===== Material provided =====

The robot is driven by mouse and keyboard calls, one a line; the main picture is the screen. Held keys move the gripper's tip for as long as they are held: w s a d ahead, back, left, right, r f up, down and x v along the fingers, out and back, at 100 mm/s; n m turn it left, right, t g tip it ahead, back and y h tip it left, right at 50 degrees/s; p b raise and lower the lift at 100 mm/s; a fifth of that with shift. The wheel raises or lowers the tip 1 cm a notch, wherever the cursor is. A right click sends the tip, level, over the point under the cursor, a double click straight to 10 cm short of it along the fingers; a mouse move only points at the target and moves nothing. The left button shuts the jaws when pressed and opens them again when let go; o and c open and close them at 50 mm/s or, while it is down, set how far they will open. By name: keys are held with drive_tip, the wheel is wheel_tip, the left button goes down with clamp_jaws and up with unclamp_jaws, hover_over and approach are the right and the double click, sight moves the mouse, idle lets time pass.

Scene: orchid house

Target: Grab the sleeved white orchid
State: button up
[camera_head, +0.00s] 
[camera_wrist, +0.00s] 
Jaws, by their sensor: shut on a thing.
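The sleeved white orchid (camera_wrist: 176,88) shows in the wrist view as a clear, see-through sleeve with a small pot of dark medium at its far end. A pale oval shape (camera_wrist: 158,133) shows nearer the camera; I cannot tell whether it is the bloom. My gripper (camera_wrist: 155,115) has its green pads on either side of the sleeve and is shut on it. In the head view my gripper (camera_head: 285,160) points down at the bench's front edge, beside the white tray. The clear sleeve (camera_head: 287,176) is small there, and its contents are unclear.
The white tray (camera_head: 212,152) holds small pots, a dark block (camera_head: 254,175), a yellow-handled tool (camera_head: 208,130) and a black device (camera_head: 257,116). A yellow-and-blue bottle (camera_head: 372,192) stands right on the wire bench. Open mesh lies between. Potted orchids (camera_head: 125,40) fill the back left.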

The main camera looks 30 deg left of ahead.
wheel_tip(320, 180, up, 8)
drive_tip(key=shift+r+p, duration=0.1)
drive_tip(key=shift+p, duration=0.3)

=====
===== Material provided =====

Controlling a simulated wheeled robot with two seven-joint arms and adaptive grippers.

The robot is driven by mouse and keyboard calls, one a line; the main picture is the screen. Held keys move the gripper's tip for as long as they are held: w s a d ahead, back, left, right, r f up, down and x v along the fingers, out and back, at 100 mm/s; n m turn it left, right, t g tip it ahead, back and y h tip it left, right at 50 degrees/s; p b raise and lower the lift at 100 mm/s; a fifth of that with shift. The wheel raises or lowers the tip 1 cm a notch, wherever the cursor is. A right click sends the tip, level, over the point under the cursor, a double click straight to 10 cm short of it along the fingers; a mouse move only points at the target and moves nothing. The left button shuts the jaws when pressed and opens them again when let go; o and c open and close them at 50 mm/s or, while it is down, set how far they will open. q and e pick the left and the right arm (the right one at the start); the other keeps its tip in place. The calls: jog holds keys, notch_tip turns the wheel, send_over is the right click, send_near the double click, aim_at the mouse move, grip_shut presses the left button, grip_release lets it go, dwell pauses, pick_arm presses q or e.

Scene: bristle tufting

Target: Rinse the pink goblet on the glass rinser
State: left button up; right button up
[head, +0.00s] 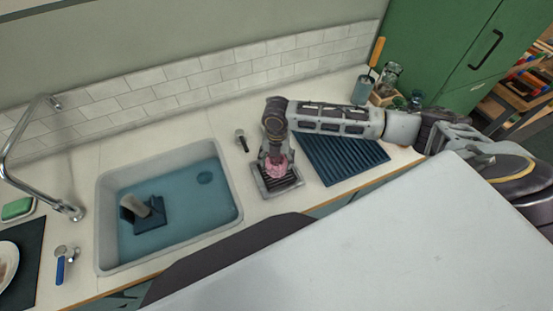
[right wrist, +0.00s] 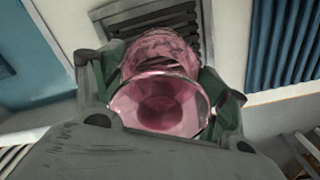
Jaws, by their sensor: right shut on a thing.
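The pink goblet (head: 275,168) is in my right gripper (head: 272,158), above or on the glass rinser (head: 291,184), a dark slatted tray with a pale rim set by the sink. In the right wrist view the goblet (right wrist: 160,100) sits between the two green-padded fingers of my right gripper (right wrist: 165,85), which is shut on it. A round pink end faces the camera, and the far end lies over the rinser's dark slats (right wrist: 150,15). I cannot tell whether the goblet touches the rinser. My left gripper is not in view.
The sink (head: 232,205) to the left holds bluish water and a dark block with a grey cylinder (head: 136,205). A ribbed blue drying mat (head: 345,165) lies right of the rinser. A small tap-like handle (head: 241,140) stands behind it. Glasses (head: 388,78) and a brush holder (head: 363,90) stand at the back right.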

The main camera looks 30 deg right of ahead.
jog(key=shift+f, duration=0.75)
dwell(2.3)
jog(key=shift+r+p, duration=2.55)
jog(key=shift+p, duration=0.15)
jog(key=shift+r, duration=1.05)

=====

■ Exercise:
Quote only the lines running from the line that holds "lets time pass." to the line that holds "[camera_wrist, +0.00s]", both ends included.

■ Solution to the exercise:
The robot is driven by mouse and keyboard calls, one a line; the main picture is the screen. Held keys move the gripper's tip for as long as they are held: w s a d ahead, back, left, right, r f up, down and x v along the fingers, out and back, at 100 mm/s; n m turn it left, right, t g tip it ahead, back and y h tip it left, right at 50 degrees/s; p b raise and lower the lift at 100 mm/s; a fifth of that with shift. The wheel raises or lowers the tip 1 cm a notch, wherever the cursor is. A right click sends the tip, level, over the point under the cursor, a double click straight to 10 cm short of it along the fingers; a mouse move only points at the target and moves nothing. The left button shuts the jaws when pressed and opens them again when let go; o and c open and close them at 50 mm/s or, while it is down, set how far they will open. By name: keys are held with drive_tip, the wheel is wheel_tip, the left button goes down with clamp_jaws and up with unclamp_jaws, hover_over and approach are the right and the double click, sight moves the mouse, idle lets time pass.

Scene: orchid house

Target: Grab the sleeved white orchid
State: button up
[camera_head, +0.00s] 
[camera_wrist, +0.00s] 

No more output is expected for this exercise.